Task details: Return the material word for word. Do not include the pictures.

***** Dataset content *****

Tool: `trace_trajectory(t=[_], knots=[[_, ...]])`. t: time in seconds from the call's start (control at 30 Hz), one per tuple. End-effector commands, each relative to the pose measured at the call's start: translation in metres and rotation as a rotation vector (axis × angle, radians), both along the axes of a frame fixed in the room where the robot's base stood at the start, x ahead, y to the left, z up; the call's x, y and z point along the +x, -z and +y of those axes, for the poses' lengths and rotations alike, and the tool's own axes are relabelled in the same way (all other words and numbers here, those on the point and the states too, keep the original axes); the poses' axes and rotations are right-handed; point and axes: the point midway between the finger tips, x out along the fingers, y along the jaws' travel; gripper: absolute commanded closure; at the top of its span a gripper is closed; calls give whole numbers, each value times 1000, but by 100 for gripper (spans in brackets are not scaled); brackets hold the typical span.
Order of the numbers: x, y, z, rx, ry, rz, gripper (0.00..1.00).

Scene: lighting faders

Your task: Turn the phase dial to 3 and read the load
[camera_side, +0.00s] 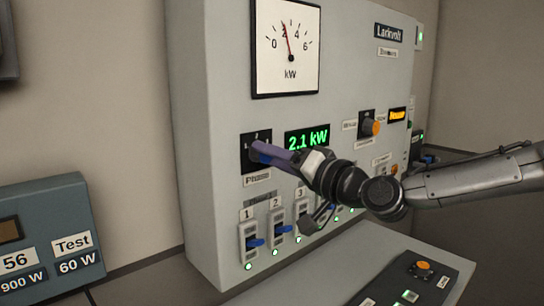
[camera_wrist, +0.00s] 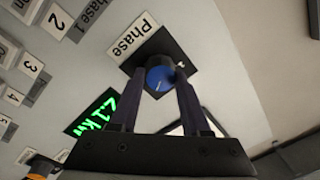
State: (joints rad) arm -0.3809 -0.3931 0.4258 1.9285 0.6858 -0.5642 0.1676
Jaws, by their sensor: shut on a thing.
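The phase dial is a blue knob (camera_wrist: 160,75) on a black square plate, with a "Phase" label beside it in the wrist view. In the side view its black plate (camera_side: 249,160) shows, but my gripper hides most of the knob and the plate's numbers. My gripper (camera_side: 258,150) is shut on the knob; in the wrist view its two fingers (camera_wrist: 161,84) lie on either side of it. The green load display (camera_side: 307,139) reads 2.1 kW and shows partly in the wrist view (camera_wrist: 92,112). The kW needle gauge (camera_side: 287,48) points near 2. The dial's setting cannot be read.
Below the dial are numbered blue switches (camera_side: 255,243) with green lamps. An orange knob (camera_side: 371,127) and an amber display (camera_side: 397,115) sit to the right. A grey box (camera_side: 48,240) marked "Test 60 W" stands at left. A sloped control panel (camera_side: 420,281) is at front right.

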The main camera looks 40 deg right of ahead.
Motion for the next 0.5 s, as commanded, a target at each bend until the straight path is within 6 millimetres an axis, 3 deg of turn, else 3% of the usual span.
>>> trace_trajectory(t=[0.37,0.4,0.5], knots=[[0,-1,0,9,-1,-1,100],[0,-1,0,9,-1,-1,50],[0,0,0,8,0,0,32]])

*****

Result for this exercise:
Tool: `trace_trajectory(t=[_], knots=[[_, ...]])`. t: time in seconds from the call's start (control at 30 Hz), one per tuple. End-effector commands, each relative to the pose measured at the call's start: translation in metres and rotation as a rotation vector (axis × angle, radians), both along the axes of a frame fixed in the room where the robot's base stood at the start, x ahead, y to the left, z up; the call's x, y and z point along the +x, -z and +y of those axes, for the poses' lengths and rotations alike, and the tool's own axes are relabelled in the same way (all other words and numbers here, those on the point and the states too, keep the original axes); the poses' axes and rotations are right-handed; point and axes: the point midway between the finger tips, x out along the fingers, y along the jaws' travel; gripper: absolute commanded closure; at the top of its span a gripper is closed; calls give whole numbers, each value times 1000, but by 100 for gripper (spans in brackets are not scaled); brackets hold the typical span.
Order of the numbers: x, y, z, rx, ry, rz, gripper (0.00..1.00).

Scene: lighting faders

Your task: Turn the phase dial to 3 and read the load
[camera_side, +0.00s] 
[camera_wrist, +0.00s] 
State: (joints rad) arm -0.3809 -0.3931 0.4258 1.9285 0.6858 -0.5642 0.1676
Jaws, by their sensor: shut on a thing.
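The phase dial is a blue knob (camera_wrist: 160,75) on a black square plate, with a "Phase" label beside it in the wrist view. In the side view its black plate (camera_side: 249,160) shows, but my gripper hides most of the knob and the plate's numbers. My gripper (camera_side: 258,150) is shut on the knob; in the wrist view its two fingers (camera_wrist: 161,84) lie on either side of it. The green load display (camera_side: 307,139) reads 2.1 kW and shows partly in the wrist view (camera_wrist: 92,112). The kW needle gauge (camera_side: 287,48) points near 2. The dial's setting cannot be read.
Below the dial are numbered blue switches (camera_side: 255,243) with green lamps. An orange knob (camera_side: 371,127) and an amber display (camera_side: 397,115) sit to the right. A grey box (camera_side: 48,240) marked "Test 60 W" stands at left. A sloped control panel (camera_side: 420,281) is at front right.

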The main camera looks 40 deg right of ahead.
Motion for the next 0.5 s, as commanded, a target at each bend until the straight path is within 6 millimetres an axis, 3 deg of turn, else 3% of the usual span.
>>> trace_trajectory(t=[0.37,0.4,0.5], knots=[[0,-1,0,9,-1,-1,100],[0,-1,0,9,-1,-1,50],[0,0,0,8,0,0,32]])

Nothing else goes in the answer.